Here's some rough stuff I'm playing with, including a little nod to the dear Michelle Davidson Argyle. I can't decide if I hate the last couple of sentences.

Each morning, she walked from her apartment to the office, passing the Hotel de ville, crossing the green waters of the Seine at Rue d’Arcole and cutting diagonally across the uneven courtyard of the Parvis Notre-Dame to Rue du Petit Pont, the cobblestones sometimes submerged after rain or after snow. She walked by vendors roasting chestnuts. She walked by gypsies asking for money. She walked by tourists posing for photographs, imagining herself captured and nameless in thousands of photographs, in thousands of households, in thousands of cities. 

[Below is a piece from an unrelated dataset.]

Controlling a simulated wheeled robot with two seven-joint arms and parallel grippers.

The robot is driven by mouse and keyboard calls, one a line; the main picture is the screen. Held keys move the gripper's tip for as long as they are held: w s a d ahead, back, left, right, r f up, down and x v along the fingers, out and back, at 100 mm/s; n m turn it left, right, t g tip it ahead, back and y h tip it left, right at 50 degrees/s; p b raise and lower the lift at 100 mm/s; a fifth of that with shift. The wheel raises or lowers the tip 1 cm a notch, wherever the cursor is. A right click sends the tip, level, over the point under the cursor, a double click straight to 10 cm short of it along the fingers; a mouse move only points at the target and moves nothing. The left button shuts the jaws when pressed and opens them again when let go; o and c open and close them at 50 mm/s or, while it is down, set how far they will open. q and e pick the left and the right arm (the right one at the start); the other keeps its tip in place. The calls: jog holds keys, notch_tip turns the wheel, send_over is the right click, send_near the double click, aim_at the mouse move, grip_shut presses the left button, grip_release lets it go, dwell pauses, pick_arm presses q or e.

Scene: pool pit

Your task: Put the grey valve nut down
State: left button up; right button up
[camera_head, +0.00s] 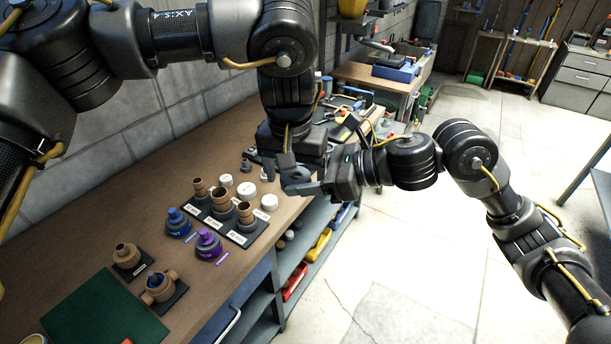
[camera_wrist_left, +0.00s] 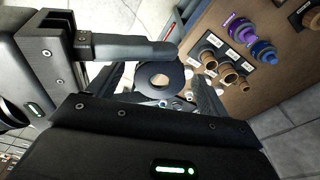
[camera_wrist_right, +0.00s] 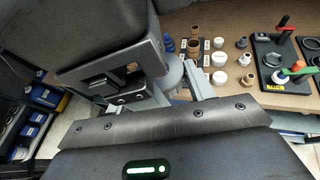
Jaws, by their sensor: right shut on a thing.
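In the head view the right gripper (camera_head: 308,184) reaches in from the right, close to the left gripper. My left gripper (camera_wrist_left: 160,82) has its fingers spread on both sides of the nut, with gaps visible. In the head view the left gripper (camera_head: 290,168) points down, and the nut is mostly hidden among the fingers.
The wooden bench (camera_head: 85,240) holds brown fittings (camera_head: 222,198) on dark labelled plates, white caps (camera_head: 246,190), a blue valve (camera_head: 178,222), a purple valve (camera_head: 207,243) and a green mat (camera_head: 105,312). Shelves with bins (camera_head: 294,281) lie below. Tools crowd the bench's far end.

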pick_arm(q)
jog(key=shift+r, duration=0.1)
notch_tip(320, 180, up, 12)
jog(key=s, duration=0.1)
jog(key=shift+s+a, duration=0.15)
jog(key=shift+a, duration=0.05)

For The Spectacle she wrote stories about long lost twins reuniting after fifty-six years, about the migration of monarch butterflies, about grunions beaching themselves at high tide on the shores of Baja California. With each piece she attempted to pry open the face of the advancing world to uncover the machinery underneath, the interlocking gears, the work of steady, knowing hands. She looked for truth in coincidences, in patterns. She looked for truth in chaos.

I don't know why I feel this way at the moment, but I do. And I am realizing just this moment that it has to do with reading Moby Dick. There were things I did not like about that book that I see in my own writing, and it's making me respond by changing my direction. It helps that I've also been reading Murakami and Toibin, who somehow manage to make these beautiful emotions grow by just gradually letting stories unfold.

I guess it's a good thing that I'm reading this year.

Caramel:

1. You put a cuppa sugar in a pot.
2. You pour 1/4 cup of water down over it and, without mixing, let it set until all of the water has saturated the sugar.
3. You put it on medium heat, and,  still without stirring, you let all of the sugar melt and bubble and turn a beautiful golden color. (A little darker if you want more of that lovely bitter taste.)
4. You take it off the heat and slowly add 3/4 cup cream while whisking. Swoooosh! It will bubble and steam and be quite exciting! Don't panic.
5. Add in some butter (3? 3.5 tablespoons?)
6. Add in a teaspoon or so of sea salt. Do it.

Swoooosh!

I never made caramel before because I'm not a huge fan of it. But I love making things from scratch. And I apparently like the homemade stuff a lot more than I like the stuff from a store.

I drizzled it on top of vanilla ice cream with another sprinkle of sea salt.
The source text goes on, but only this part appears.